While Shakespeare made widespread suspicion of Islam one of the implicit concerns of Othello, his contemporary Christopher Marlowe engaged more directly with the religion, or at least with the fears that his culture harbored about it and its adherents. The most shocking example of this comes in Tamburlaine the Great, Part 2, the sequel to Marlowe’s hit play about a lowly shepherd who turns into a brutal conqueror. The first play ends on a triumphant note, with Tamburlaine victorious over his enemies, who all happen to be Muslim. Although Tamburlaine himself is not Christian, he openly proclaims himself to be the scourge of God sent to chastise the “heathen” forces that were threatening the eastern flank of Christendom. The second play takes a darker turn with Tamburlaine slaughtering members of his own family as well as countless external enemies. His anti-Islamic tendencies also become more pronounced, culminating in a scene in which he burns a Koran while taunting “Mahomet” and declaring him “not worthy to be worshipped.”
This scene has become a major problem for anyone who undertakes a revival of Tamburlaine, for obvious reasons. A production at the Barbican in London a decade ago made headlines when director David Farr substantially altered the scene and subsequently had to fend off accusations that he’d tampered with a classic because he somehow wished to appease Britain’s Muslim community. Still, others have kept it in, notably the 2014 production directed by Michael Boyd and starring John Douglas Thompson, at Theatre for a New Audience.
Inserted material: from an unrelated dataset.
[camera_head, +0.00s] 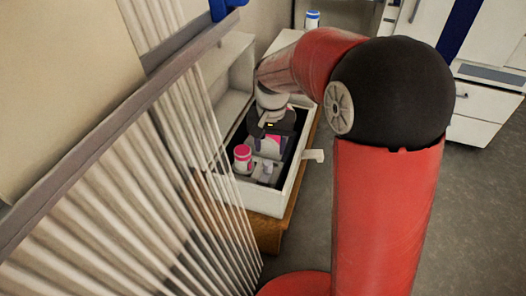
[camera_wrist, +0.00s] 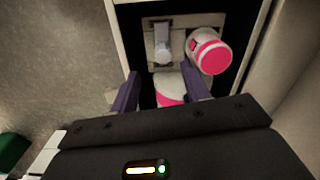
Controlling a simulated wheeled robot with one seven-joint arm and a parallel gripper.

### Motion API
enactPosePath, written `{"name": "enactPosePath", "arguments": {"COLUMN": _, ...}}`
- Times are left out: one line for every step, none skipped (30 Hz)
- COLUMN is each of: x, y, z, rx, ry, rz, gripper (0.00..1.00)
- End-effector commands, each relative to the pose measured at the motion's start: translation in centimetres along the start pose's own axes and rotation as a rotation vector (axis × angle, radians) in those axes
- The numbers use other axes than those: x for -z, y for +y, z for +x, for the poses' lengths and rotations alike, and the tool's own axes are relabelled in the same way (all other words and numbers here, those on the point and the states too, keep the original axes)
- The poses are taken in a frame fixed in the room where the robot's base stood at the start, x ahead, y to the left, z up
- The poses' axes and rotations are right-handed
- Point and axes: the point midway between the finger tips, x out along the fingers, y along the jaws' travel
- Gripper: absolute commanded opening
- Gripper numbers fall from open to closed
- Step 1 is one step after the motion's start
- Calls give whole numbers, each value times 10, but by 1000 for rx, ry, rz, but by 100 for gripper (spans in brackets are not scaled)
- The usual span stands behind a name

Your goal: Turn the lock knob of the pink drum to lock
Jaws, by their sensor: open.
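A white drum with a pink top (camera_head: 243,158) stands in the open white drawer; it also shows in the wrist view (camera_wrist: 212,54), tilted in that picture. Beside it is a grey knob-like fitting (camera_wrist: 163,46) on a grey plate, also in the head view (camera_head: 265,173). A second white and pink cylinder (camera_wrist: 171,90) lies between and beyond my fingers, partly hidden by my gripper. My gripper (camera_wrist: 160,72) is open above the drawer, and it shows small in the head view (camera_head: 268,132). I cannot tell whether either finger touches anything, or the knob's exact setting.
A ribbed pale panel (camera_head: 130,200) stands close on the left. White cabinets (camera_head: 484,108) stand at the back right. Grey floor lies open to the right.

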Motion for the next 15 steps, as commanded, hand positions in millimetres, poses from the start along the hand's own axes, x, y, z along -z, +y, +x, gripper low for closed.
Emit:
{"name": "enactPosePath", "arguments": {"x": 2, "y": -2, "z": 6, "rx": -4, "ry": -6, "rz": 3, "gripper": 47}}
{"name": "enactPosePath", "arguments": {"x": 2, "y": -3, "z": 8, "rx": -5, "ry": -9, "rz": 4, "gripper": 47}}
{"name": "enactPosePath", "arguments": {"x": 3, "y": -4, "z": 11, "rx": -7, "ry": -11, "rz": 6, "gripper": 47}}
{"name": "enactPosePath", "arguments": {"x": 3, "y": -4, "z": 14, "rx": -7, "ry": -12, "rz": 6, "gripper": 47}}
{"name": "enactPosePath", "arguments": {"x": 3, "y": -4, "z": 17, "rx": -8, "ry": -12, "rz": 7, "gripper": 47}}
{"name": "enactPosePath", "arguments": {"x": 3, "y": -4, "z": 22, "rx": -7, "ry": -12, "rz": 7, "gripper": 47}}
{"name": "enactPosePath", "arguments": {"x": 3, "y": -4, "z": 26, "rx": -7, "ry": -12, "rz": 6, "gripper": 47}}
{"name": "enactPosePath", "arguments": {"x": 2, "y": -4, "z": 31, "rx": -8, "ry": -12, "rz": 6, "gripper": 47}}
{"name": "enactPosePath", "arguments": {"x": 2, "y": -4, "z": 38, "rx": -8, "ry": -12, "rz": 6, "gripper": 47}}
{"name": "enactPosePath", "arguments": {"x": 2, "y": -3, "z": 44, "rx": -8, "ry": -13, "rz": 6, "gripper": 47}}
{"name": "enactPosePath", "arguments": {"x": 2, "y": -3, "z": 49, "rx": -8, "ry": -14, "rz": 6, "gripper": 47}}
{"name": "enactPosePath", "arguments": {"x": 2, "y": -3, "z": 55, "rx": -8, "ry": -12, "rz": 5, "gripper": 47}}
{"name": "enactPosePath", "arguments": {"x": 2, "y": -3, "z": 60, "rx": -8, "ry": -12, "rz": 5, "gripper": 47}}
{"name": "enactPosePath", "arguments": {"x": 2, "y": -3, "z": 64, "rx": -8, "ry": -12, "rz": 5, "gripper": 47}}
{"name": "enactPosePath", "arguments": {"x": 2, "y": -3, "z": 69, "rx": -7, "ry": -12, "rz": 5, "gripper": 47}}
For English playwrights like Shakespeare and Marlowe, the relationship between Islam and Christianity was of mostly theoretical interest, since England was far removed from the Muslim-dominated portions of the world. For other countries, such as Spain, there was more of an immediate threat since cultural memories of the Reconquista (and subsequent expulsion of Jews and Muslims) still lingered. The Spanish and Portuguese still battled with Muslim rulers over the possession of territories in North Africa. These conflicts obviously lent themselves to drama, with perhaps the best-known example being Pedro Calderon de la Barca’s El principe constante, usually translated as The Constant Prince.
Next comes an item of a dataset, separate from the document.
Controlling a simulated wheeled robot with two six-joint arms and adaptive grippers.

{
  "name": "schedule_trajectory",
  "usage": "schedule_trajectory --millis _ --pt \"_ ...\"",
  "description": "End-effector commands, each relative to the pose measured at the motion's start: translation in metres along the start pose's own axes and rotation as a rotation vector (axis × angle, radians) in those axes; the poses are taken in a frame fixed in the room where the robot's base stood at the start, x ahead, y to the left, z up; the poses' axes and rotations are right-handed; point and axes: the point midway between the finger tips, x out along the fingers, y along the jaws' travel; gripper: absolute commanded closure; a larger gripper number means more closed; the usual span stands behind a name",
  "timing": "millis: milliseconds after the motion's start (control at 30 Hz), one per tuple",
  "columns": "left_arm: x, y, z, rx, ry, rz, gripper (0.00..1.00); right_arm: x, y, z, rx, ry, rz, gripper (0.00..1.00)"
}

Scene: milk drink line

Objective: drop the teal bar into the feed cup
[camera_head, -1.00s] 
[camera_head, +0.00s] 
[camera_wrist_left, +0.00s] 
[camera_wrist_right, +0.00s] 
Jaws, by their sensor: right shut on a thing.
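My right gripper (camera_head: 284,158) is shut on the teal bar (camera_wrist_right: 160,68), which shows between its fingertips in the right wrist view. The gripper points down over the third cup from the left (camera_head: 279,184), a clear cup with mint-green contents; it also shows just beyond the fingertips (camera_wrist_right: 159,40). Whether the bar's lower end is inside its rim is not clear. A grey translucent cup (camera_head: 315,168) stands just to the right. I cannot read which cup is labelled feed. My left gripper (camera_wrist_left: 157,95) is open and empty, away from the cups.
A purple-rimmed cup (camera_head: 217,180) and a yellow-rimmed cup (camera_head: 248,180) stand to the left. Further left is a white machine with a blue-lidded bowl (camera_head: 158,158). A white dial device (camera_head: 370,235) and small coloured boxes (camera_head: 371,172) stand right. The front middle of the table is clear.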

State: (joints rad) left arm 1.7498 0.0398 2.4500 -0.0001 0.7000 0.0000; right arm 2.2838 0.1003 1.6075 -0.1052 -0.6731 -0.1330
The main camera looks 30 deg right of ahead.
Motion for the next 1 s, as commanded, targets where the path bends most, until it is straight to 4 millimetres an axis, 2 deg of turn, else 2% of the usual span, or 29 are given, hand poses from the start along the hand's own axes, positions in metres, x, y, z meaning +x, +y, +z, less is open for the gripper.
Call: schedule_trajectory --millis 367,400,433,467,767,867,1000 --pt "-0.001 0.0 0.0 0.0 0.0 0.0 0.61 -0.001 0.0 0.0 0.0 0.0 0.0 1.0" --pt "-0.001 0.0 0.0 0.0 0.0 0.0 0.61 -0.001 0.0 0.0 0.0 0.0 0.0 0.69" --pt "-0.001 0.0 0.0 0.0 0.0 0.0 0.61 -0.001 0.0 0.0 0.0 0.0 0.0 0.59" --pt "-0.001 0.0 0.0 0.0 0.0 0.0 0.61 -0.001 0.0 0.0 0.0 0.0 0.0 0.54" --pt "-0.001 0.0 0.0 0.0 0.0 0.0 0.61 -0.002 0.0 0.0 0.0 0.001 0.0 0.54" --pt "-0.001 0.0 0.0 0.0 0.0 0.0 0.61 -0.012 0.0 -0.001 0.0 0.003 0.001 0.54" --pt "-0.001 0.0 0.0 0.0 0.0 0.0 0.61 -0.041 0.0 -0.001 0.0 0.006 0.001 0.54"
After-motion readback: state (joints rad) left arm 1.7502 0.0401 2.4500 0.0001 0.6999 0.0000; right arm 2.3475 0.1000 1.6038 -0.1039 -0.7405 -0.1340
Today, the play largely owes its prominence to the legacy of Jerzy Grotowski’s production in the 1960s, which served a showcase for his ideas about ‘Poor Theatre’. However, it’s also a grueling examination of religious conviction, in which the title character Ferdinand allows himself to be starved and worked to death by his Muslim captors, rather than allow himself to be exchanged for a city held by the Christian Portuguese. Although Calderon was writing in a deeply Catholic society, and would himself become a priest later in life, the play doesn’t depict Muslims in a uniformly negative light. Ferdinand’s sometime jailer Muley was captured by Ferdinand in a previous battle and treated well, which throws him into a conundrum over where his loyalties should lie. In the end, Ferdinand dies, but Muley’s kindness to him leads to a happy ending in which he is allowed to marry the princess whom he loves as a reward for his goodness.
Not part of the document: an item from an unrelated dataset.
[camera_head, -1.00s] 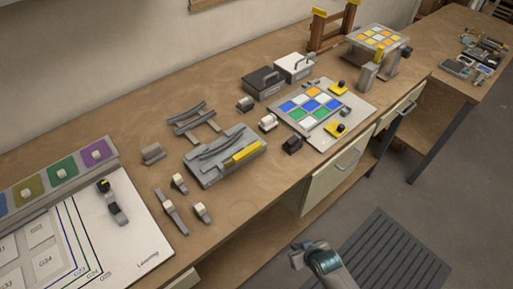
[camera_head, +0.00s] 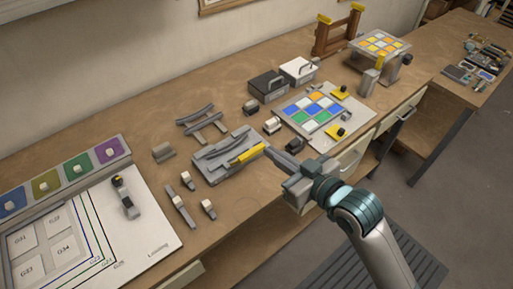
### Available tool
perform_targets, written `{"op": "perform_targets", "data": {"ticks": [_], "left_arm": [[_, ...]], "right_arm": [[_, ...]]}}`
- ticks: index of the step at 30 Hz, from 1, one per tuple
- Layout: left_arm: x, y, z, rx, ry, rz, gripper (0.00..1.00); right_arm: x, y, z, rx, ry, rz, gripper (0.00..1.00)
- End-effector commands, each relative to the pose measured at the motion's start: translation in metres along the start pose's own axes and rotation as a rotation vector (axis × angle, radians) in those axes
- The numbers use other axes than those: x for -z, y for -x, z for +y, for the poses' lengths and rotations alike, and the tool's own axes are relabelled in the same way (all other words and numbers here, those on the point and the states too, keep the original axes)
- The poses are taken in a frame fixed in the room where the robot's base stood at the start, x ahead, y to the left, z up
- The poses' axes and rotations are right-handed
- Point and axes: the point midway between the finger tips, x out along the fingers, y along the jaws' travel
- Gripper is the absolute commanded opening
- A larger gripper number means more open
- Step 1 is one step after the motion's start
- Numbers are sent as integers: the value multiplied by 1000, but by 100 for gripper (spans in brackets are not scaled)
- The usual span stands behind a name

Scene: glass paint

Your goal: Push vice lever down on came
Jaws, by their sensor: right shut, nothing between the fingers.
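The grey vice (camera_head: 206,174) sits on the bench, with its yellow lever (camera_head: 247,154) lying along its right side. A curved grey strip, which looks like the came (camera_head: 222,146), lies along the top of the vice. My right gripper (camera_head: 271,150) is shut and empty. Its fingertips are at the right end of the yellow lever; I cannot tell whether they touch it. My left gripper is not in view.
Small grey clamps (camera_head: 186,180) stand left of the vice. More grey strips (camera_head: 193,116) lie behind it. A tray of coloured glass tiles (camera_head: 352,120) and two toolboxes (camera_head: 266,84) are to the right.

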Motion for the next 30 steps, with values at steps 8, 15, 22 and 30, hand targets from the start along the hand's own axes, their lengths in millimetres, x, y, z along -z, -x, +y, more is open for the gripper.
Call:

Perhaps it’s inevitable that one of the most positive views of the relations between the Muslim and Christian worlds in the Western dramatic canon was written during the Enlightenment. In addition to creating the role of the modern dramaturg, Gotthold Ephraim Lessing was also one of the most well-known Germany playwrights of the eighteenth century. His Nathan the Wise, which is set during the Crusades, offers an optimistic outlook on our ability to reach out across religious divides. The action of the play begins when the title character returns from a journey to discover that his house has burned down. Luckily, his adopted and much-beloved daughter Recha has been saved from the flames by a Templar, a Christian warrior-monk who is being held captive (albeit very loosely) by the sultan Saladin. It turns out that all of the main characters are somehow related: Recha and the Templar are actually long-lost siblings, and Saladin is their uncle. However far-fetched this might seem, it fits the play’s overall function as a parable about the close ties between Judaism, Christianity, and Islam. Lessing underscores these ties in a scene in which Nathan, asked by Saladin which of the three faiths is the true one, tells a story about a father who loved his three sons so equally that he made indistinguishable copies of a precious family heirloom for each of them.
Of course, this brief rundown of plays dealing with relations between Muslim cultures and the West only tells one side of the story. Akhtar’s recent popularity is an encouraging development, but it’s striking how little attention other work from Muslim Americans has received. (As an unscientific measure of this, try Googling “Muslim playwrights” and note how Akhtar’s name dominates the initial results).
It would be worthwhile to examine the work of playwrights such as Heather Raffo and Rohina Malik, whose one-woman shows 9 Parts of Desire and Unveiled examine the lives of Muslim women both here and abroad; and plays like Yussef El Guindi’s Ten Acrobats in an Amazing Leap of Faith, which looks at Arab-American life in the years since 9/11. By bringing newer works such as these into dialogue with the older plays described in this piece, we can hopefully begin to change the conversation.